Hi! I want to screw around with making a light collimator using a parabolic reflector. I was wondering if anyone might have an old direct tv (or similar) dish laying around that they might be willing to donate for mad science. Or a couple bucks. Let me know if you’ve got a dish you’re not using!
(The other option is fresnel lenses, or a hybrid approach to minimize apparatus depth)
I’d be curious to hear about what you have planned. I’ll assume that you are not just interested in setting things on fire. I would invite you to stop by our weekly Science Sunday gathering at 3pm.
I’m not sure you will be able to get a sufficiently smooth surface trying to mirror a TV dish to do science (assuming you are interested in visible light). If you happen to be interested in Schlieren photography, that’s actually something we’ve talked about as a possibility for one of our projects (visualizing acetone vapor flow due to its higher density than air)

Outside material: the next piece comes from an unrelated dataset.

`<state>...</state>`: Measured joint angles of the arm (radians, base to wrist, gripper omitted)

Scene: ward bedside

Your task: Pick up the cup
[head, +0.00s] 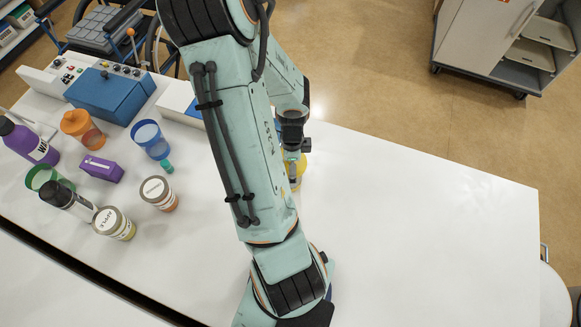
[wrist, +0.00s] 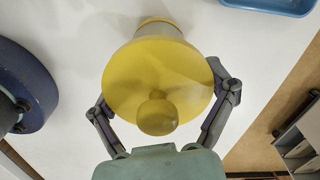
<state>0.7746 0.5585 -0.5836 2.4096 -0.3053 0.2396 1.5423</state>
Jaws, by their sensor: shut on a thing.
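The cup is yellow with a wide round lid and a knob, and a pale body with a yellow base. In the wrist view the yellow cup (wrist: 150,75) fills the middle, lid towards the camera. My gripper (wrist: 163,95) has one finger on each side of it and is shut on it; the fingertips are partly hidden by the lid. In the head view the yellow cup (head: 299,165) shows only in part behind my arm, at my gripper (head: 292,155). I cannot tell whether its base touches the white table.
The white table (head: 420,220) is clear to the right. A blue box (head: 110,95) is at the back left.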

Well, as we all know, everything you see on the Internet is true. That said, I saw a video of a guy a while back who had made a collimator to mimic the parallel nature of sunlight (also passing through light through a filter of liquid with a tiny bit of some kind of soap to give it the “warm” slight diffusion. The fluid was trapped between two pieces of plexiglass).
As a novice stained glass enthusiast, the notion of collimated, fake sunlight appealed to me. I know there are lenses that can bounce the light around to achieve collimation, but I assume the quality of an $8 lens from Amazon isn’t going to be great. I also wanted to reduce the distance the light source needs to be from any lens or reflector (thereby minimizing depth of whatever this ends up being) by pointing the light at a parabolic reflector from a place that is NOT the focal point (I was thinking it could be closer than the focal point, but it’s been over a decade since I took optics in college so I don’t know off the top of my head if this will work, maybe I’ve got the idea backwards) and bouncing the light then into a fresnel lens or something, thereby reducing the depth of the apparatus.
I’m probably completely wrong about that “optimization” but the basic idea with just the reflector or fresnel lens should work. It doesn’t need to be perfect, either.
We have one. We’re getting ready to have a new roof put on. If you want it right away you’re welcome to get it now off the roof (1story in Carrollton) or wait until the roofers remove it.